[EXERCISE]
Note each line of the listing that contains the string "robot", and copy it.

[PROVIDED DATA]
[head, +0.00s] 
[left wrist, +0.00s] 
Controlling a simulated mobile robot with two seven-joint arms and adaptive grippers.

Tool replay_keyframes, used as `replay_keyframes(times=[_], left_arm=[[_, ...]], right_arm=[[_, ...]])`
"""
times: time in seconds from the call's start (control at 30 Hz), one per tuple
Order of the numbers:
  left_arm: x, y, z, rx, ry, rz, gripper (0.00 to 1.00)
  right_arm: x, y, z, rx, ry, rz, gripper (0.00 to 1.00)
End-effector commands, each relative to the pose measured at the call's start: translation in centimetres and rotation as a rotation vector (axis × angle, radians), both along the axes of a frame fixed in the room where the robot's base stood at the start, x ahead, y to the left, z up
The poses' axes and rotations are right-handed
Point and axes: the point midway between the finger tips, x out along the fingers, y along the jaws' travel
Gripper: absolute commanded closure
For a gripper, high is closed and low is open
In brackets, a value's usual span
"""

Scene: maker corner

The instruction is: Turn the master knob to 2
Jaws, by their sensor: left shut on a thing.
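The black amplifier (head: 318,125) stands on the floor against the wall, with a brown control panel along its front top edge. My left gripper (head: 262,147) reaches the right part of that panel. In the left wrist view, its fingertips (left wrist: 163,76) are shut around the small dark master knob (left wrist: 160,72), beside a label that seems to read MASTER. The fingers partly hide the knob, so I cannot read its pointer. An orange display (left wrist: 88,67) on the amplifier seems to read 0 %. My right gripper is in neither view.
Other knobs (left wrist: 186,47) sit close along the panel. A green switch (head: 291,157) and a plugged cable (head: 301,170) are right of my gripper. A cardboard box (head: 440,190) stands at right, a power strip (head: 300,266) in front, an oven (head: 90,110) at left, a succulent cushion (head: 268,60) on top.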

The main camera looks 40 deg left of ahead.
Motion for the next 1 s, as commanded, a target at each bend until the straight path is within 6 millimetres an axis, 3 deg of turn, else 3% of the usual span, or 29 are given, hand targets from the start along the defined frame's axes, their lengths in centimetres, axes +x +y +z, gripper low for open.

[RESPONSE]
Controlling a simulated mobile robot with two seven-joint arms and adaptive grippers.
End-effector commands, each relative to the pose measured at the call's start: translation in centimetres and rotation as a rotation vector (axis × angle, radians), both along the axes of a frame fixed in the room where the robot's base stood at the start, x ahead, y to the left, z up

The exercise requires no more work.